DIRECTIONS FOR THIS TASK:
Write out every entry exactly as it stands.

* Begin PROVIDED INFORMATION *

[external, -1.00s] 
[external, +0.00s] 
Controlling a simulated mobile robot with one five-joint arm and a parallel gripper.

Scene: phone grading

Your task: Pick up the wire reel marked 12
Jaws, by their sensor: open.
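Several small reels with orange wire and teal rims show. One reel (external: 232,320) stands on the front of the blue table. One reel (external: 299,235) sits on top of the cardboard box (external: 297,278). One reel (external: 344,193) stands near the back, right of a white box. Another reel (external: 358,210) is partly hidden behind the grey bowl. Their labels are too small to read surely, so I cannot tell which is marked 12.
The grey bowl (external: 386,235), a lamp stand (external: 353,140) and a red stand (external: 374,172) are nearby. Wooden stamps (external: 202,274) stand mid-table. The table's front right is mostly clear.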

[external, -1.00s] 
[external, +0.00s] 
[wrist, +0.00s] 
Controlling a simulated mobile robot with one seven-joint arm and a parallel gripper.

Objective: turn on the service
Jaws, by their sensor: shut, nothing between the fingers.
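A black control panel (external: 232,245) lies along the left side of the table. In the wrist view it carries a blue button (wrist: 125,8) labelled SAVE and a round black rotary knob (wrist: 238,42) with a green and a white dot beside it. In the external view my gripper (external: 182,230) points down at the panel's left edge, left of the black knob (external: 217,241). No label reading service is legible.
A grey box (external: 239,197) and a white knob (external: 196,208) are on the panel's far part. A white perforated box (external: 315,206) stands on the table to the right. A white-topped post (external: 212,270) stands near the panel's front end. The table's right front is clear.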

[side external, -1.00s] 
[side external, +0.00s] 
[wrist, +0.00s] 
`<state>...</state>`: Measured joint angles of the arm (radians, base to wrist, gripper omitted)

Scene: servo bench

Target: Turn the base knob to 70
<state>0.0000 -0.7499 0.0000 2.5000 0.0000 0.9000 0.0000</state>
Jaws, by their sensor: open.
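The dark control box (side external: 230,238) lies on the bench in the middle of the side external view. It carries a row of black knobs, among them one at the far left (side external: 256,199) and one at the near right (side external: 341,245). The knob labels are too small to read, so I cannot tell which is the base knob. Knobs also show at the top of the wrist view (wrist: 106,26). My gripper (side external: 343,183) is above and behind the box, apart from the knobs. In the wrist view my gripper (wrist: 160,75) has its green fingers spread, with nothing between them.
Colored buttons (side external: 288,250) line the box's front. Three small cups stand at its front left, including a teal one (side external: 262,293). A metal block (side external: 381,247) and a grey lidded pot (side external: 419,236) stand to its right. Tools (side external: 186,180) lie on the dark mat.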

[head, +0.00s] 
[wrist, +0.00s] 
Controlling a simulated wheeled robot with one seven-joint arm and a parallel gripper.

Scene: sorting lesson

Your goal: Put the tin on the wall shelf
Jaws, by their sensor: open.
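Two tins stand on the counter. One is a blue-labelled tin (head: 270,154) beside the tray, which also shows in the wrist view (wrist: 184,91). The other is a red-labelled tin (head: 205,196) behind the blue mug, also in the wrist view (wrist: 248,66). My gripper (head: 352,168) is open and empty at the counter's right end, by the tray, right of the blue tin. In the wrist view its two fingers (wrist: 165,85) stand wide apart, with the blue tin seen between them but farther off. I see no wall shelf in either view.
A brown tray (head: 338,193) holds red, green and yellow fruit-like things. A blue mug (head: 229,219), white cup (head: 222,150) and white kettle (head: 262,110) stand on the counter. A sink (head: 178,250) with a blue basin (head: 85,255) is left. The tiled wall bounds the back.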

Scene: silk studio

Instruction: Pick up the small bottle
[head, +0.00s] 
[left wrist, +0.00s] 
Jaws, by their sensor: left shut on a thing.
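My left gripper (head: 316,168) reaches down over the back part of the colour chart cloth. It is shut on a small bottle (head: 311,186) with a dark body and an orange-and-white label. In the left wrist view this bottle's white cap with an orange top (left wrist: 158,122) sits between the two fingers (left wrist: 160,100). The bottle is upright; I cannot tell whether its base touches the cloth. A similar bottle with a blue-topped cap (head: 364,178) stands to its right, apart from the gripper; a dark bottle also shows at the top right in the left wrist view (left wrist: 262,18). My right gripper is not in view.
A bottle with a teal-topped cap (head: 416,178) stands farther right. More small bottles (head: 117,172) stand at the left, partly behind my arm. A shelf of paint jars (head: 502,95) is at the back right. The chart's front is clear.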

* End PROVIDED INFORMATION *

RESULT OF THIS TASK:
[external, -1.00s] 
[external, +0.00s] 
Controlling a simulated mobile robot with one five-joint arm and a parallel gripper.

Scene: phone grading

Your task: Pick up the wire reel marked 12
Jaws, by their sensor: open.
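Several small reels with orange wire and teal rims show. One reel (external: 232,320) stands on the front of the blue table. One reel (external: 299,235) sits on top of the cardboard box (external: 297,278). One reel (external: 344,193) stands near the back, right of a white box. Another reel (external: 358,210) is partly hidden behind the grey bowl. Their labels are too small to read surely, so I cannot tell which is marked 12.
The grey bowl (external: 386,235), a lamp stand (external: 353,140) and a red stand (external: 374,172) are nearby. Wooden stamps (external: 202,274) stand mid-table. The table's front right is mostly clear.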

[external, -1.00s] 
[external, +0.00s] 
[wrist, +0.00s] 
Controlling a simulated mobile robot with one seven-joint arm and a parallel gripper.

Objective: turn on the service
Jaws, by their sensor: shut, nothing between the fingers.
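A black control panel (external: 232,245) lies along the left side of the table. In the wrist view it carries a blue button (wrist: 125,8) labelled SAVE and a round black rotary knob (wrist: 238,42) with a green and a white dot beside it. In the external view my gripper (external: 182,230) points down at the panel's left edge, left of the black knob (external: 217,241). No label reading service is legible.
A grey box (external: 239,197) and a white knob (external: 196,208) are on the panel's far part. A white perforated box (external: 315,206) stands on the table to the right. A white-topped post (external: 212,270) stands near the panel's front end. The table's right front is clear.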

[side external, -1.00s] 
[side external, +0.00s] 
[wrist, +0.00s] 
`<state>...</state>`: Measured joint angles of the arm (radians, base to wrist, gripper omitted)

Scene: servo bench

Target: Turn the base knob to 70
<state>0.0000 -0.7499 0.0000 2.5000 0.0000 0.9000 0.0000</state>
Jaws, by their sensor: open.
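The dark control box (side external: 230,238) lies on the bench in the middle of the side external view. It carries a row of black knobs, among them one at the far left (side external: 256,199) and one at the near right (side external: 341,245). The knob labels are too small to read, so I cannot tell which is the base knob. Knobs also show at the top of the wrist view (wrist: 106,26). My gripper (side external: 343,183) is above and behind the box, apart from the knobs. In the wrist view my gripper (wrist: 160,75) has its green fingers spread, with nothing between them.
Colored buttons (side external: 288,250) line the box's front. Three small cups stand at its front left, including a teal one (side external: 262,293). A metal block (side external: 381,247) and a grey lidded pot (side external: 419,236) stand to its right. Tools (side external: 186,180) lie on the dark mat.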

[head, +0.00s] 
[wrist, +0.00s] 
Controlling a simulated wheeled robot with one seven-joint arm and a parallel gripper.

Scene: sorting lesson

Your goal: Put the tin on the wall shelf
Jaws, by their sensor: open.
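Two tins stand on the counter. One is a blue-labelled tin (head: 270,154) beside the tray, which also shows in the wrist view (wrist: 184,91). The other is a red-labelled tin (head: 205,196) behind the blue mug, also in the wrist view (wrist: 248,66). My gripper (head: 352,168) is open and empty at the counter's right end, by the tray, right of the blue tin. In the wrist view its two fingers (wrist: 165,85) stand wide apart, with the blue tin seen between them but farther off. I see no wall shelf in either view.
A brown tray (head: 338,193) holds red, green and yellow fruit-like things. A blue mug (head: 229,219), white cup (head: 222,150) and white kettle (head: 262,110) stand on the counter. A sink (head: 178,250) with a blue basin (head: 85,255) is left. The tiled wall bounds the back.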

Scene: silk studio

Instruction: Pick up the small bottle
[head, +0.00s] 
[left wrist, +0.00s] 
Jaws, by their sensor: left shut on a thing.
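My left gripper (head: 316,168) reaches down over the back part of the colour chart cloth. It is shut on a small bottle (head: 311,186) with a dark body and an orange-and-white label. In the left wrist view this bottle's white cap with an orange top (left wrist: 158,122) sits between the two fingers (left wrist: 160,100). The bottle is upright; I cannot tell whether its base touches the cloth. A similar bottle with a blue-topped cap (head: 364,178) stands to its right, apart from the gripper; a dark bottle also shows at the top right in the left wrist view (left wrist: 262,18). My right gripper is not in view.
A bottle with a teal-topped cap (head: 416,178) stands farther right. More small bottles (head: 117,172) stand at the left, partly behind my arm. A shelf of paint jars (head: 502,95) is at the back right. The chart's front is clear.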

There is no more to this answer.